+++ Supplied material
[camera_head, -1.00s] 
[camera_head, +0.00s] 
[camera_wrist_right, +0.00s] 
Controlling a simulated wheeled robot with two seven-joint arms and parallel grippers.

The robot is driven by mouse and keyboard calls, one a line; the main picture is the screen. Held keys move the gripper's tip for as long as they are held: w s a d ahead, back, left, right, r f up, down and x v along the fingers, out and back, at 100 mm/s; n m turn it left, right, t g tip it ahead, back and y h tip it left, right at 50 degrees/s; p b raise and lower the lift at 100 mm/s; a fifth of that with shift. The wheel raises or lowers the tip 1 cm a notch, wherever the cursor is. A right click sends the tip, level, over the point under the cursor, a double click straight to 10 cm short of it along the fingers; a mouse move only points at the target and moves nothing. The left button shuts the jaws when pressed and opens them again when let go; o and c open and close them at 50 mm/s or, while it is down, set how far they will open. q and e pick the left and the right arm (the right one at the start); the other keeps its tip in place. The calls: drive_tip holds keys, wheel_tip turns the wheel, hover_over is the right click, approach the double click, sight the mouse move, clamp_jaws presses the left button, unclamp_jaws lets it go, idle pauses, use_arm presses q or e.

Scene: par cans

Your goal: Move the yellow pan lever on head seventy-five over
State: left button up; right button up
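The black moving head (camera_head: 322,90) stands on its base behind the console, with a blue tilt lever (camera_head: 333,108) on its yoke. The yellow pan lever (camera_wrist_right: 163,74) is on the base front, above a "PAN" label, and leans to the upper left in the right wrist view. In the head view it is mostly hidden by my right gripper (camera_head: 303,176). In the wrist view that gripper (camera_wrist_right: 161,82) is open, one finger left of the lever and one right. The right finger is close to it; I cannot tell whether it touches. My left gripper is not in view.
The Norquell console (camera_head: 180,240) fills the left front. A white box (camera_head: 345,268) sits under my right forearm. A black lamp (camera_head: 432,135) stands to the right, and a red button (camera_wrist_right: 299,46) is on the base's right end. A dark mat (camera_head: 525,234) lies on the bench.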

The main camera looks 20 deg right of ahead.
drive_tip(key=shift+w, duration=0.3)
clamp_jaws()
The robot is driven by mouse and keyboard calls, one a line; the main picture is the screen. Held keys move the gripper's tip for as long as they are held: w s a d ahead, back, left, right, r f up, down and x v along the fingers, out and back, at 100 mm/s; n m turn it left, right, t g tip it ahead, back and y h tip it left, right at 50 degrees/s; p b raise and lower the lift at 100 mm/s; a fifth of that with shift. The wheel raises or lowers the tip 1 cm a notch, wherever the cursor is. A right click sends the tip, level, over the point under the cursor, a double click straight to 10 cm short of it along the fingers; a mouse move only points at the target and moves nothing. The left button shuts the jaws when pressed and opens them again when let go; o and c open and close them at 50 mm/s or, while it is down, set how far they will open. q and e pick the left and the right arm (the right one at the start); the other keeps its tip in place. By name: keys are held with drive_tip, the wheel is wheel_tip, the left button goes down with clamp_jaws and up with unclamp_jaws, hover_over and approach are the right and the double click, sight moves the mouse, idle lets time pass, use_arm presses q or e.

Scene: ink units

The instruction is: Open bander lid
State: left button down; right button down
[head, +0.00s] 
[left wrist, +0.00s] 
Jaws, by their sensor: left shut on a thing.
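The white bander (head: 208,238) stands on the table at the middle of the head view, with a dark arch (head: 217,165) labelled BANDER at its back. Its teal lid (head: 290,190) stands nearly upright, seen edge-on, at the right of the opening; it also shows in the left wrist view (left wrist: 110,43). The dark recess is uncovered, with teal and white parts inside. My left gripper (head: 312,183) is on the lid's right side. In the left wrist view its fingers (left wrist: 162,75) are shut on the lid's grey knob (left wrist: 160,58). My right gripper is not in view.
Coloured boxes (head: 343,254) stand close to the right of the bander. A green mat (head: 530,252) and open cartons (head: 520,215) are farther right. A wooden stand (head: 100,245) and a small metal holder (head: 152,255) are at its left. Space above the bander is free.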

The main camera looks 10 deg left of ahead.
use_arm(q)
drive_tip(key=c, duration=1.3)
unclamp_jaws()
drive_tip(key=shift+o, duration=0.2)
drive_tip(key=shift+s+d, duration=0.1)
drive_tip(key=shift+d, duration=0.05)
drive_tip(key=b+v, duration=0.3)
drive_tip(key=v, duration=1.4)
++++++
**Task objective:**
Exactly as they appear, retype the lines from the start of the records through the line containing "Controlling a simulated".

**Solution to this task:**
[camera_head, -1.00s] 
[camera_head, +0.00s] 
[camera_wrist_right, +0.00s] 
Controlling a simulated wheeled robot with two seven-joint arms and parallel grippers.

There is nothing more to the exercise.